§ STATED TASK
The required output is a single number: how many lines of the material contain the string "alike".

┌──

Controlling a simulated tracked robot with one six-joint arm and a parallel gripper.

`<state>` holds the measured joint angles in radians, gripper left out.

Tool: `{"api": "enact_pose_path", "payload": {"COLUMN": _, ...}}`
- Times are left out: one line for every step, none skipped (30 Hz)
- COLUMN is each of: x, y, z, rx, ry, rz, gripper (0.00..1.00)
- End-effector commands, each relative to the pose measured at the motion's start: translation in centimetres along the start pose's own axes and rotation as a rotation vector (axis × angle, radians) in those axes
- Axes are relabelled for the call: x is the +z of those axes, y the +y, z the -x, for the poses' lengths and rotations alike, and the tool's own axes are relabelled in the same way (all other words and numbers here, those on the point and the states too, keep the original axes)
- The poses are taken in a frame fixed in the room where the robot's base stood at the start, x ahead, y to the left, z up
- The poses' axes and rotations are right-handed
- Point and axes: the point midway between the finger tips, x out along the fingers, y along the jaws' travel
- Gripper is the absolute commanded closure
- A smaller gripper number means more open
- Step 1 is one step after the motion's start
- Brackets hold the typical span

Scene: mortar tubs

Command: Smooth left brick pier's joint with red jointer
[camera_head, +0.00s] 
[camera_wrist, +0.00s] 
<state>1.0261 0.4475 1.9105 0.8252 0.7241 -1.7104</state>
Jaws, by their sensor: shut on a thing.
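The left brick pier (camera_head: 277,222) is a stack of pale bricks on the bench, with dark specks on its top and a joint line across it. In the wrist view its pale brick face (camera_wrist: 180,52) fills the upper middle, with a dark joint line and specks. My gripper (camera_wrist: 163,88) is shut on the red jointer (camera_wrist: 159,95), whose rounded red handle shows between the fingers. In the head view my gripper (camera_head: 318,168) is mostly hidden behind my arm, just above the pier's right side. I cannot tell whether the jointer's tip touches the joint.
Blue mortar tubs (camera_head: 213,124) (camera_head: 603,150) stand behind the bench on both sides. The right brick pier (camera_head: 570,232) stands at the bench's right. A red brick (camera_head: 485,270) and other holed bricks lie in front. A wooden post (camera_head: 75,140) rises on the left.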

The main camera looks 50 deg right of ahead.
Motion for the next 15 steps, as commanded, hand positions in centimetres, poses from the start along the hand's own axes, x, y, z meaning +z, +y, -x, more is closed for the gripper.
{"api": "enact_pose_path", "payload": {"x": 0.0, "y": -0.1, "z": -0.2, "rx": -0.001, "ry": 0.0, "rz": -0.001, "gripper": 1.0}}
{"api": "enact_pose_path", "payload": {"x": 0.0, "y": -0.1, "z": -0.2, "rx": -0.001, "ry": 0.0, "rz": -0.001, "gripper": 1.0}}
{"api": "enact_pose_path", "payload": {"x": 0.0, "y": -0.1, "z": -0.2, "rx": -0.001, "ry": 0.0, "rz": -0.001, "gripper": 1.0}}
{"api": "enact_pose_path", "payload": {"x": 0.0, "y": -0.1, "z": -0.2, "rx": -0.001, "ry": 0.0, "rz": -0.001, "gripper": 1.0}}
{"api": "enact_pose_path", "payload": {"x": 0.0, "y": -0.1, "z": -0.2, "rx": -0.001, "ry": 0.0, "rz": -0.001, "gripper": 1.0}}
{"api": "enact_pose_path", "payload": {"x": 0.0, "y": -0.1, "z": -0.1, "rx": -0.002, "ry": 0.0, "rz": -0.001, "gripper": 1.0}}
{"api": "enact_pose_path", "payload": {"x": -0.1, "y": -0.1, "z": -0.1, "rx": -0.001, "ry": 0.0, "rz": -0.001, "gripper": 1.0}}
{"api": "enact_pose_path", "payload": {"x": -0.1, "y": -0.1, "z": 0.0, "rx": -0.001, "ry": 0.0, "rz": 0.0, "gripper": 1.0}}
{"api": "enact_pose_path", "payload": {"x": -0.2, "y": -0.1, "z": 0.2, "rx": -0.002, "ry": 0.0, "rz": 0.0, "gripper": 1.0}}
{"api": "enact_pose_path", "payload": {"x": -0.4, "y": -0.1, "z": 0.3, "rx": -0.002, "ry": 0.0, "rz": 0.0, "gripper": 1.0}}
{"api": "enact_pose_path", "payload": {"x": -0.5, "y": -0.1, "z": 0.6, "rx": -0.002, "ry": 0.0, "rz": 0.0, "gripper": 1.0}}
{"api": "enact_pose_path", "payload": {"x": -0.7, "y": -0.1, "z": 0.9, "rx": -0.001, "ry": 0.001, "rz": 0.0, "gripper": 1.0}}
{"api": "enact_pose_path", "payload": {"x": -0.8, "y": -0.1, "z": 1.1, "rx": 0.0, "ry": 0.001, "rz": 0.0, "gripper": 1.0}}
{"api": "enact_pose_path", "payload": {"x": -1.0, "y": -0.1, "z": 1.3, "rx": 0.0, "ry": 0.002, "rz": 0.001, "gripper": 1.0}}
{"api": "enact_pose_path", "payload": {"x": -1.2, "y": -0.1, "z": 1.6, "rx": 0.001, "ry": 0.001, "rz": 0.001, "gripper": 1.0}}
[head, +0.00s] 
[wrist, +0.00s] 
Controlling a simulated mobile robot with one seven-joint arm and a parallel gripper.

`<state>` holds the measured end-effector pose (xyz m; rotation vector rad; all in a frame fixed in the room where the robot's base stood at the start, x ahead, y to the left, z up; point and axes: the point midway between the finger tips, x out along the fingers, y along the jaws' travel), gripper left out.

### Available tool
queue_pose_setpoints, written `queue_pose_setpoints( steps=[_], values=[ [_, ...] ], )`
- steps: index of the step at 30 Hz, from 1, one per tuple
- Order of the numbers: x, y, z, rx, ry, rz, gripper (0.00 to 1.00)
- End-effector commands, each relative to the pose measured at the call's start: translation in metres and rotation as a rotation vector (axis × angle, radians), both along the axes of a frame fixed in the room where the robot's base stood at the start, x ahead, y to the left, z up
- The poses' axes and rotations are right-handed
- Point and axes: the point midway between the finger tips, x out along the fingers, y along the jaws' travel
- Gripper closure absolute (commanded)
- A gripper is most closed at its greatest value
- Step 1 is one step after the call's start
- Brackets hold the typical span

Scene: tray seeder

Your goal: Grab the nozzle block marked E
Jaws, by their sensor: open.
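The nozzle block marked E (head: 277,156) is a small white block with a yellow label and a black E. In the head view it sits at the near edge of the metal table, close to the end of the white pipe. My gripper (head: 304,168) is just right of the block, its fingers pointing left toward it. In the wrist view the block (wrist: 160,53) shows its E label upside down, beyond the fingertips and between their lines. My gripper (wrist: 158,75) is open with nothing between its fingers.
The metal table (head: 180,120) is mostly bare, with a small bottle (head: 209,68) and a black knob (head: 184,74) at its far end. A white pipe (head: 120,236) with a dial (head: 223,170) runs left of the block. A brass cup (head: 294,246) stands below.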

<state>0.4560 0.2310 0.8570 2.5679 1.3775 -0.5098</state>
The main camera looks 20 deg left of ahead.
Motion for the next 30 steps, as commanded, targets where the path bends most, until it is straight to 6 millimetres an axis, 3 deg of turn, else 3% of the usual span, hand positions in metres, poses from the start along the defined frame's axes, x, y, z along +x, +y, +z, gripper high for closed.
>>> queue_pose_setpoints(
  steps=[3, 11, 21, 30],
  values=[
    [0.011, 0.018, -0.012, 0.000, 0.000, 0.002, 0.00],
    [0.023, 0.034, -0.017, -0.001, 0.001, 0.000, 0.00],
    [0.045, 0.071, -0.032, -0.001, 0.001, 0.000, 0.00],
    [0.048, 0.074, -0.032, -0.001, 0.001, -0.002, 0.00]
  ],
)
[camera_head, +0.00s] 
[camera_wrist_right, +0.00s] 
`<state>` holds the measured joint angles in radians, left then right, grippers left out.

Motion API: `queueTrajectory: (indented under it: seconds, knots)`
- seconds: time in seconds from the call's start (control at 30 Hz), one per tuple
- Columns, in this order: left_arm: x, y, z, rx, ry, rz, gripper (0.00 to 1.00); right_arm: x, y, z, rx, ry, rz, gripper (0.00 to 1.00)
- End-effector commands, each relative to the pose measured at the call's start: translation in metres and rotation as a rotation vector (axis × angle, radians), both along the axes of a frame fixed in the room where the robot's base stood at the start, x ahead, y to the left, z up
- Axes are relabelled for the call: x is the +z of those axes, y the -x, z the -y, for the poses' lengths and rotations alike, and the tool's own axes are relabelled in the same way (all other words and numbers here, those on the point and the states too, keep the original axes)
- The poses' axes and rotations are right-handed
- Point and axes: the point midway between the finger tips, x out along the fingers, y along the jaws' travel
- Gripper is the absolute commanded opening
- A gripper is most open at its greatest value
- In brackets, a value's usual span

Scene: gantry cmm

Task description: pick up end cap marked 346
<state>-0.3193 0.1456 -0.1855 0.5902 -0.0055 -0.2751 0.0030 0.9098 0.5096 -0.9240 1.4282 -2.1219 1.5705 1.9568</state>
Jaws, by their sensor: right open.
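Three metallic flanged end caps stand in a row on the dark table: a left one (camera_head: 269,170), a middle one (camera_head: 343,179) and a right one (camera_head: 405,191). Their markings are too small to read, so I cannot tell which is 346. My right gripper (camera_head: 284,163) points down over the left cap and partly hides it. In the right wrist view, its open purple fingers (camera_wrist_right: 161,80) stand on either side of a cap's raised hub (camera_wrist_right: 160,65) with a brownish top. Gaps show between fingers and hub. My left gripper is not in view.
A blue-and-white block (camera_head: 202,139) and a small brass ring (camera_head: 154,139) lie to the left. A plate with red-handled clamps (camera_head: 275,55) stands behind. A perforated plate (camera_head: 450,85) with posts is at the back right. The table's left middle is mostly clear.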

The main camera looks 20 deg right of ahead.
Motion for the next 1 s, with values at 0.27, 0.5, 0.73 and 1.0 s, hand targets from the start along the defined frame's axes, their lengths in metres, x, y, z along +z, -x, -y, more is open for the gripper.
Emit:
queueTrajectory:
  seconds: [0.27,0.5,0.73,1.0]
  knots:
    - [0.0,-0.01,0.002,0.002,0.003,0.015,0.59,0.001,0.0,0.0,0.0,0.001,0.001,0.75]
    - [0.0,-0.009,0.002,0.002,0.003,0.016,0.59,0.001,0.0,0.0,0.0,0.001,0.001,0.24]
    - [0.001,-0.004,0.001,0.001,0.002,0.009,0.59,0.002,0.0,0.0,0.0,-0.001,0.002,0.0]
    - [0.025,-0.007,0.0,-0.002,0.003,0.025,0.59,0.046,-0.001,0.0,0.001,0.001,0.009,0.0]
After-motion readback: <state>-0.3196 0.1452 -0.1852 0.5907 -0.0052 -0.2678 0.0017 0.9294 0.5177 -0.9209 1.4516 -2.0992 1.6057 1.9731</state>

└──

§ SOLUTION TO THIS EXERCISE
2